◆ **Task goal**: Examine the material below. Gather every line in which the string "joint" appears.

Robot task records
◆ ◆ ◆

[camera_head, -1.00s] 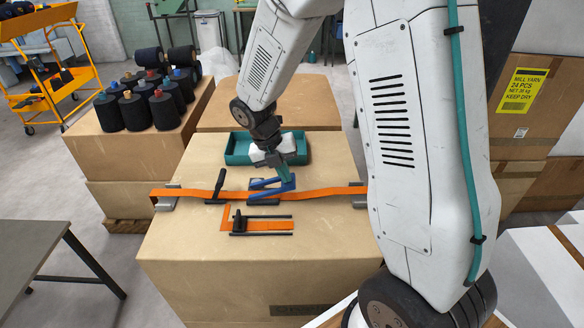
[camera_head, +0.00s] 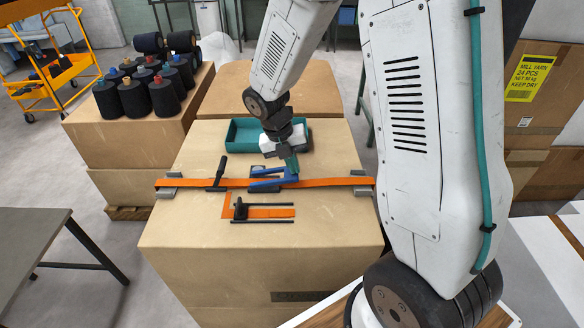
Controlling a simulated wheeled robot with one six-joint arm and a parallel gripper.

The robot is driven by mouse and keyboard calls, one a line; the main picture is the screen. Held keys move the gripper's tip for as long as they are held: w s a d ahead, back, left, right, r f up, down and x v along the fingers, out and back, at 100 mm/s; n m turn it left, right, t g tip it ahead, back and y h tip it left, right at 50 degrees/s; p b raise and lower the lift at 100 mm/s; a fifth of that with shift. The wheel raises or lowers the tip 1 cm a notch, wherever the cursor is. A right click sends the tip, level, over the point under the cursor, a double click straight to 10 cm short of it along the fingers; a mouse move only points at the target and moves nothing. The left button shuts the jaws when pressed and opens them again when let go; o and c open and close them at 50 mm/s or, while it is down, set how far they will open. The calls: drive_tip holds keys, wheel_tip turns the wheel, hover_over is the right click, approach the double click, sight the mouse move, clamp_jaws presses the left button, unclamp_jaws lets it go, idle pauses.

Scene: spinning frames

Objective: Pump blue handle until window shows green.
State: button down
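The blue handle (camera_head: 268,183) belongs to a strap tool on the orange strap (camera_head: 330,182), which runs across the top of the large carton (camera_head: 200,240). The handle lies low, close to the strap. My gripper (camera_head: 291,166) points down at the right end of the handle, with a green finger touching or just above it. Whether the fingers are closed around the handle is too small to tell.
A black lever (camera_head: 218,173) crosses the strap to the left. An orange and black L-shaped fixture (camera_head: 262,211) lies in front. Grey metal pieces (camera_head: 166,191) sit at the strap's ends.

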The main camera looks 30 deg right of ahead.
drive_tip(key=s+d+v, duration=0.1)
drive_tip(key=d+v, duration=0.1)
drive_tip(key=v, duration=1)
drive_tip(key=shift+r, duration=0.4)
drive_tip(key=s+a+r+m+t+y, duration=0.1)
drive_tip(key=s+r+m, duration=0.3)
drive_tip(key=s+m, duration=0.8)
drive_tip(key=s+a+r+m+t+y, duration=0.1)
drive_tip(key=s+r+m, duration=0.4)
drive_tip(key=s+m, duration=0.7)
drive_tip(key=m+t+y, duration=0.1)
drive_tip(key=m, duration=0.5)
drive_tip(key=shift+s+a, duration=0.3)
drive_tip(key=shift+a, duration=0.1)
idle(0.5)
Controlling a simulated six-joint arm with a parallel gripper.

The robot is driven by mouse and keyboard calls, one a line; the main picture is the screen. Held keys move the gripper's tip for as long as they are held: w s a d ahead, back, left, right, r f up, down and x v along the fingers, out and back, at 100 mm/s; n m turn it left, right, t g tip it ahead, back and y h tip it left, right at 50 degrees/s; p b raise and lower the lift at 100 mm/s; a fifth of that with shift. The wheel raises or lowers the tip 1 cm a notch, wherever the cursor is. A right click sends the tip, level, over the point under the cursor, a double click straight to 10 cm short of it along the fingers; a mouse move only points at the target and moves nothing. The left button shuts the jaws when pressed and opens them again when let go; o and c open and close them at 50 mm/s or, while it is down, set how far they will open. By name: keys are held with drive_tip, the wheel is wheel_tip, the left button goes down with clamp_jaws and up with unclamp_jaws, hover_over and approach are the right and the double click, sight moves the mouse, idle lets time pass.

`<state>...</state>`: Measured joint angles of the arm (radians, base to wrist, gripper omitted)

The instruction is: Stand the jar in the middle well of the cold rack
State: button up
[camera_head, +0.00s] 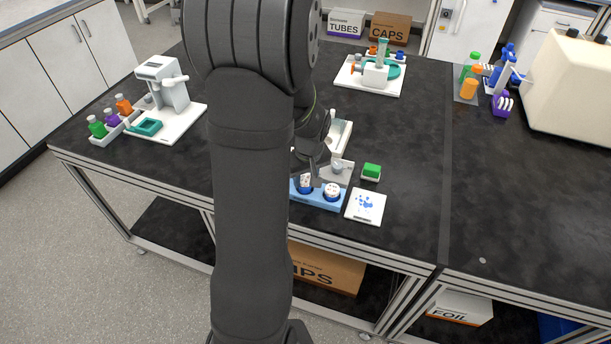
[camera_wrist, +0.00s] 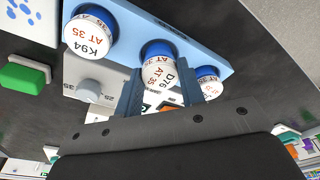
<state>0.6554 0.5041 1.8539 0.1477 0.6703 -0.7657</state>
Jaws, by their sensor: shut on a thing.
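The light blue cold rack (camera_wrist: 222,46) lies along the top of the wrist view; it also shows in the head view (camera_head: 322,206). My gripper (camera_wrist: 162,92) is shut on a white-topped jar (camera_wrist: 156,72) marked D76, with a blue band. This jar is at the middle of the rack, between two others; whether its base is seated in the well is hidden. A jar (camera_wrist: 88,32) marked K94 stands at one end of the rack, another jar (camera_wrist: 207,84) at the other end, partly behind a finger. In the head view my arm hides part of the rack.
A white card with blue spots (camera_head: 365,206) and a green block (camera_head: 371,170) lie right of the rack. A grey fixture with a round knob (camera_wrist: 90,90) stands close beside the rack. The dark bench farther right is mostly clear.

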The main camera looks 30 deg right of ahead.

◆ ◆ ◆

◆ **The output**:
Controlling a simulated wheeled robot with one six-joint arm and a parallel gripper.
Controlling a simulated six-joint arm with a parallel gripper.
`<state>...</state>`: Measured joint angles of the arm (radians, base to wrist, gripper omitted)

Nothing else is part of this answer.